I've told that anecdote to a few of my classes, and seen many nods of recognition. And it seems evident to me that for far too many young women, that attitude of "contingent pleasure" seems to carry over from the kitchen to the bedroom. Even in our hypersexualized culture, most of my female students are taught more about how to provide pleasure to another than to experience it for themselves. The agency that they are permitted is the agency that comes with mastering the male ego and the male body, learning how to flirt, learning how to seduce, learning how to bring delight and pleasure. They see porn everywhere, but rarely do they see a storyline written for them, one in which their own ecstasy is central rather than something feigned to soothe male anxiety.

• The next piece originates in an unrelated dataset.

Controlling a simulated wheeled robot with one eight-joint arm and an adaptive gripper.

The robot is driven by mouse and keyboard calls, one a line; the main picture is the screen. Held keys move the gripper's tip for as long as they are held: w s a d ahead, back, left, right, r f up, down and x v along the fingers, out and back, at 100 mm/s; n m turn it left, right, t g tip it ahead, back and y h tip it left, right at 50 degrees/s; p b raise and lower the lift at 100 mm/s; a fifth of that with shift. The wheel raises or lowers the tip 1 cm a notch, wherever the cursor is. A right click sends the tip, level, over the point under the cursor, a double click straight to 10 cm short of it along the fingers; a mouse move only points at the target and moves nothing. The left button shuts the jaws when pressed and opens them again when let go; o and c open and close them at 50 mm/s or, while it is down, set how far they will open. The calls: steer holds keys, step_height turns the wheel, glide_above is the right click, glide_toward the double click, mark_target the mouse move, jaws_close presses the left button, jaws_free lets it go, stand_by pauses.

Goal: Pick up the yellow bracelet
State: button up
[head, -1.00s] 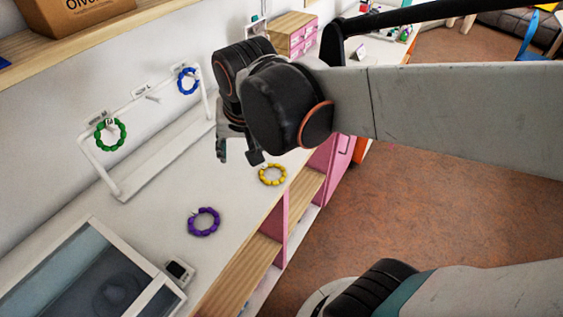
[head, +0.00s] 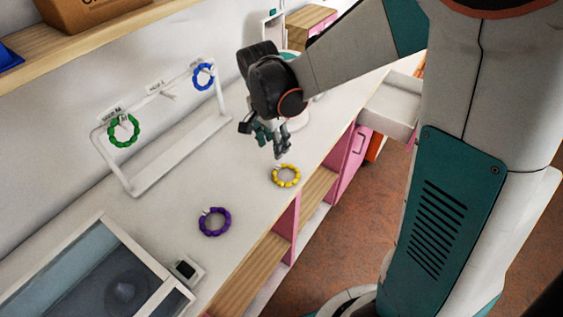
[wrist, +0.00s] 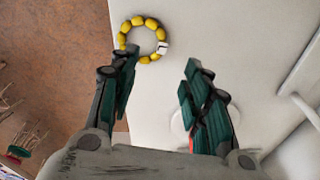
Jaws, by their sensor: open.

I don't tell my students that they must masturbate without concomitant shame in order to be good feminists. I don't tell them they need to eat cheesecake without guilt in order to be liberated. It's not the place of a feminist professor (particularly a male one) to prescribe specific steps for transformation and growth in such profoundly personal arenas as sexuality and food. But at the same time, I am clear that there are few areas of life where it is more important to live out our egalitarian values than eating and sex. I am not advocating uncontrolled gluttony or destructive promiscuity. I am advocating an ethic that respects women's pleasure as an a priori good. I am not advocating selfishness. (Heck, I'm a monogamous vegetarian; I understand the importance of balancing one's own desires with one's commitments to others.) I am challenging my students to see physical joy as their human birthright.
Though not all of my students are yet sexually active, all of them are "food active." They've been eating for as long as they can remember, and will do so for the rest of their lives. Part of beginning a feminist journey is making a commitment not merely to self-indulgence, but to the principle that all human beings are entitled to seek out pleasure. It's one thing to say those words aloud, another to live them out. And since feminism is never merely about transforming the self for the self alone, it's vital that men and women commit themselves to being advocates for shame-free pleasure in the lives of their friends and family. Though our understanding of when and how we seek pleasure may be informed by our own spiritual beliefs, and though we ought never seek pleasure at the expense of another's happiness, we can still boldly, loudly, and continually proclaim the God-given right to delight in our bodies.
Creation, in all of its messiness, is a good thing.